What to produce – The lines to extract run from the start of the records through the line with "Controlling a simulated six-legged", both ends included; drop the pictures.

BEGIN Stored rows

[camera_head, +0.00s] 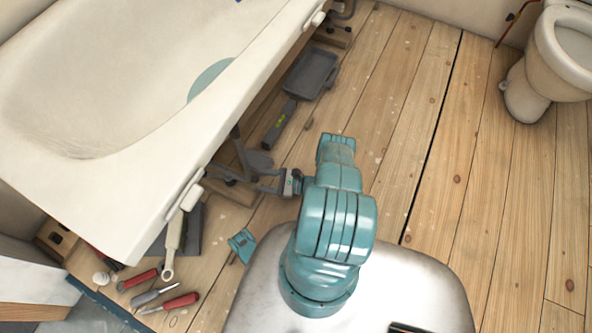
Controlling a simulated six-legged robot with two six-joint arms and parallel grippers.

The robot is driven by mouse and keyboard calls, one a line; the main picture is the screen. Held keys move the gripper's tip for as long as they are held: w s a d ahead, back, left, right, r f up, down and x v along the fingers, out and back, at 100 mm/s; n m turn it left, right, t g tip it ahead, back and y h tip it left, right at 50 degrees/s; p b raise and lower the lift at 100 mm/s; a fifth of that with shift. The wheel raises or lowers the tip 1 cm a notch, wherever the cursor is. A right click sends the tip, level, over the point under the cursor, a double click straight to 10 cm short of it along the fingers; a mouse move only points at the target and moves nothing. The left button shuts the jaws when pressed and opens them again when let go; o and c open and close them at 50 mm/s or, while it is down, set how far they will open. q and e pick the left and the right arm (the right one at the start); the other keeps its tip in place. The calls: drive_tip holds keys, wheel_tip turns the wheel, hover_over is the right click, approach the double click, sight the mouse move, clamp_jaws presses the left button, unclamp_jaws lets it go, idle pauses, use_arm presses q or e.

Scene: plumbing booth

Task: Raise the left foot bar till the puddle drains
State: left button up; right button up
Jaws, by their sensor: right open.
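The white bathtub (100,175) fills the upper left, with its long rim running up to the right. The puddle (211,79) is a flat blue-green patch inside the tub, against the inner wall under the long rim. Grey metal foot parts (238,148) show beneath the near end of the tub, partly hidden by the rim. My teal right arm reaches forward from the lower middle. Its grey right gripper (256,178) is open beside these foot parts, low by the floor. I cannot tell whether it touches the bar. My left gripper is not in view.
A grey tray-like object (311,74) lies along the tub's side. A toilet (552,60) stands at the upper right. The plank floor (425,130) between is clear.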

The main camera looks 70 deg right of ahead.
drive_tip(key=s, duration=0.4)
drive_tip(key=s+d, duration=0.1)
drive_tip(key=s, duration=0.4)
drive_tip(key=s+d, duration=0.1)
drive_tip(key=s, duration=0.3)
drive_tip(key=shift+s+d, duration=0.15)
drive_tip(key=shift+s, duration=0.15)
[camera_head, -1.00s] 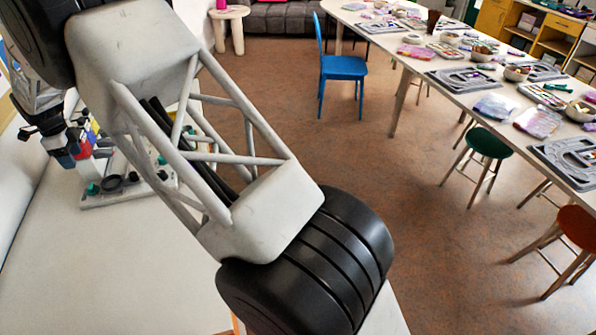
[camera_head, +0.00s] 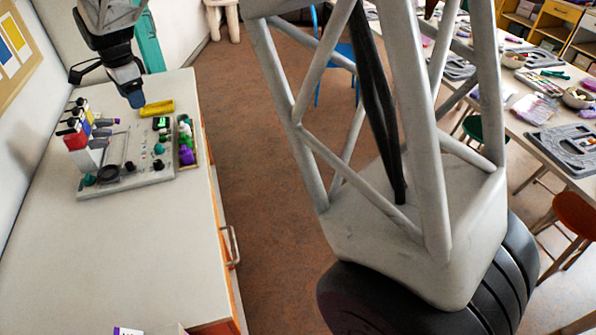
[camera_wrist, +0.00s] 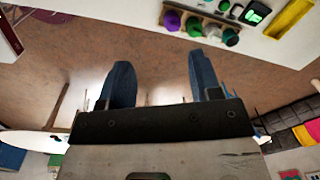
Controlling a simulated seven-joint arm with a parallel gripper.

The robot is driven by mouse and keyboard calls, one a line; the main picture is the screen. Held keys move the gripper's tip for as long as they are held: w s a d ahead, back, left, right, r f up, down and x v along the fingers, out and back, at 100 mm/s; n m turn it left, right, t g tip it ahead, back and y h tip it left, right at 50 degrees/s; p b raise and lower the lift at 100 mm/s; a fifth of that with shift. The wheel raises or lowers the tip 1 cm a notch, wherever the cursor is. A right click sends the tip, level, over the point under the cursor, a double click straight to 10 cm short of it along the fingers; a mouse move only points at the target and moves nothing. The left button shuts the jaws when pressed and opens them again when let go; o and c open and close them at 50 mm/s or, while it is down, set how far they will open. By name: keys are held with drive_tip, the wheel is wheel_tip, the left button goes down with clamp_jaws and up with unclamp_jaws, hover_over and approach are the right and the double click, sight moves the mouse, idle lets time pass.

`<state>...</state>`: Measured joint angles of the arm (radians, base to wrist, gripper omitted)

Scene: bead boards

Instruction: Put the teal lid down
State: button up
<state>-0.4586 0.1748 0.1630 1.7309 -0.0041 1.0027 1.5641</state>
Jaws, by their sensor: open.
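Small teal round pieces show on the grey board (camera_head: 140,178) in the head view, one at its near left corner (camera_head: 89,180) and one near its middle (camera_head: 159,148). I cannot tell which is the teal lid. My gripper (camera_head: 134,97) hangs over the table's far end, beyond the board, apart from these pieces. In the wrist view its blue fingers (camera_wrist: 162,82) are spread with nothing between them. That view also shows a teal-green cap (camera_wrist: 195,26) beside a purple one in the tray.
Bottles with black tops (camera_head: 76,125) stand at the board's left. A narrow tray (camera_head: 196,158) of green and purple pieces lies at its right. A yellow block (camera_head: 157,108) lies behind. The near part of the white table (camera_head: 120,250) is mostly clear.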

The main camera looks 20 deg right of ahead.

END Stored rows

Expected output –
[camera_head, +0.00s] 
Controlling a simulated six-legged robot with two six-joint arms and parallel grippers.

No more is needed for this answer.